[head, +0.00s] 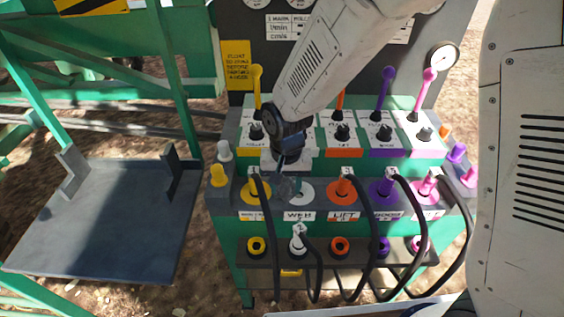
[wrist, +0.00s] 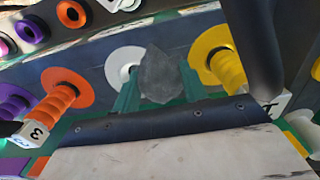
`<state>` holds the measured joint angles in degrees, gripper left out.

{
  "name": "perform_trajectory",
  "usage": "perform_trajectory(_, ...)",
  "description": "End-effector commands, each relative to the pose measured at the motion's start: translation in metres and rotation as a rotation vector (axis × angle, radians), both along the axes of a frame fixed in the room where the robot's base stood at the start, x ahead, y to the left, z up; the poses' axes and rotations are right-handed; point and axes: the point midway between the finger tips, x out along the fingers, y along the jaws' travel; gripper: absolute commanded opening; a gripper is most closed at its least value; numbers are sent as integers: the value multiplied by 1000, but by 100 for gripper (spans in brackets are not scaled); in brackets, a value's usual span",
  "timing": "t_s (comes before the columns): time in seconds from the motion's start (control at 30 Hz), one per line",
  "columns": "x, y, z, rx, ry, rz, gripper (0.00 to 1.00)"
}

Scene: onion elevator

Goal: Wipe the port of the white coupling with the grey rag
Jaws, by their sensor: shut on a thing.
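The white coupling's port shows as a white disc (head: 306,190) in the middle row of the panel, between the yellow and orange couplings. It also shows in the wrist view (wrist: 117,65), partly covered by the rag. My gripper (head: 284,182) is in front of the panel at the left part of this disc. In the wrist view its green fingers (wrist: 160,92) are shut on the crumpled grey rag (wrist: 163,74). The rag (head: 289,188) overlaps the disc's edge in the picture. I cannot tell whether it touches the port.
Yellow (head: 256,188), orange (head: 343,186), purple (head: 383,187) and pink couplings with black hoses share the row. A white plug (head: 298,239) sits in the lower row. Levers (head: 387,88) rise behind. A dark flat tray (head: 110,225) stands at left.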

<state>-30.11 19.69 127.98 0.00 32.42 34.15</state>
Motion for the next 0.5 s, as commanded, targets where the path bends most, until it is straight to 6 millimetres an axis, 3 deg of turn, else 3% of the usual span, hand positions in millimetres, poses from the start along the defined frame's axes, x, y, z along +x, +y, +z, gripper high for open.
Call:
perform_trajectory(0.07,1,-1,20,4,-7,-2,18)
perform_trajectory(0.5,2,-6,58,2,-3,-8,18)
—————
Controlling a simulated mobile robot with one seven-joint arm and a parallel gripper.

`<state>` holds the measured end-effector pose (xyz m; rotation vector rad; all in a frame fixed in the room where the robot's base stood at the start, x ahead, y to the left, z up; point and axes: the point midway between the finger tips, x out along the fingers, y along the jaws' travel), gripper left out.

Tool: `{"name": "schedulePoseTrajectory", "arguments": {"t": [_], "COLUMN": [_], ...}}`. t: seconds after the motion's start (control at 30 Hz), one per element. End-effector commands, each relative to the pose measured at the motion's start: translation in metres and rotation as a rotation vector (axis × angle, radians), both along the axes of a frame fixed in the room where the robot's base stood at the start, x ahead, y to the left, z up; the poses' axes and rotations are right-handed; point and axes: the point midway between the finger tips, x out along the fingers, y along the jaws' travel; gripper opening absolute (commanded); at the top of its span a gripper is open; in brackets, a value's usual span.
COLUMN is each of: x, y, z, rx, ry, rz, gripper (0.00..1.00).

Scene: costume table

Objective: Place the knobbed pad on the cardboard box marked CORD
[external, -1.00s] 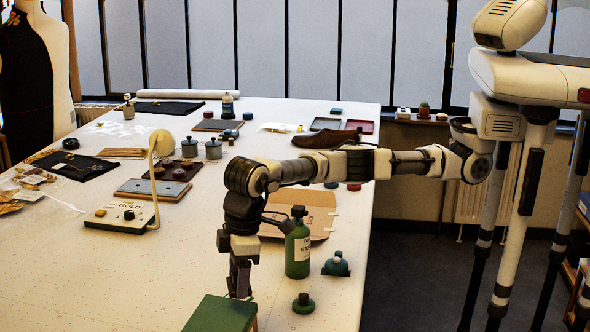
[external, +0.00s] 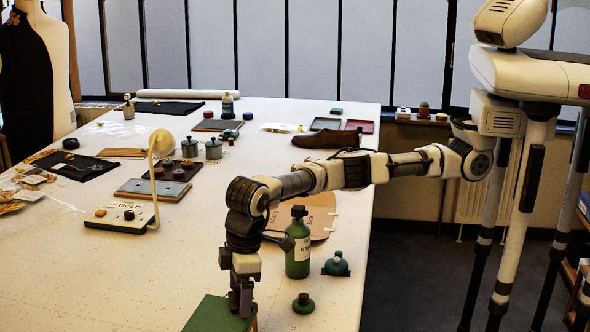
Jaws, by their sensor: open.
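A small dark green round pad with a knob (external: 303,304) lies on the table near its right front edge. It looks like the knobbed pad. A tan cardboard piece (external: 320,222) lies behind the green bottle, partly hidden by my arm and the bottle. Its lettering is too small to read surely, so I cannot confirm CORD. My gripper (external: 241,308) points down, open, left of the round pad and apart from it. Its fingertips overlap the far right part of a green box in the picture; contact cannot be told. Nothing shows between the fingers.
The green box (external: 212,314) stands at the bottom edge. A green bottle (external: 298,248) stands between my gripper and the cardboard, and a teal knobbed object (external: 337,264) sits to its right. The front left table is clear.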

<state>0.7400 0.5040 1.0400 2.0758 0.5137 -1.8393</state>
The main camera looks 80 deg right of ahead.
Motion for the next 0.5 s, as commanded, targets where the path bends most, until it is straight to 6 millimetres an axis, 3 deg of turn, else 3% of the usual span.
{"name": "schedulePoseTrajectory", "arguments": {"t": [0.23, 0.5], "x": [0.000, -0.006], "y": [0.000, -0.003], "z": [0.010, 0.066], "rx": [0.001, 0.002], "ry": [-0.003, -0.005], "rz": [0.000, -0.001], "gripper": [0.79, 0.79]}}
—————
The problem -
Please list every line of the records that contains "Scene".

Final result -
Scene: onion elevator
Scene: costume table

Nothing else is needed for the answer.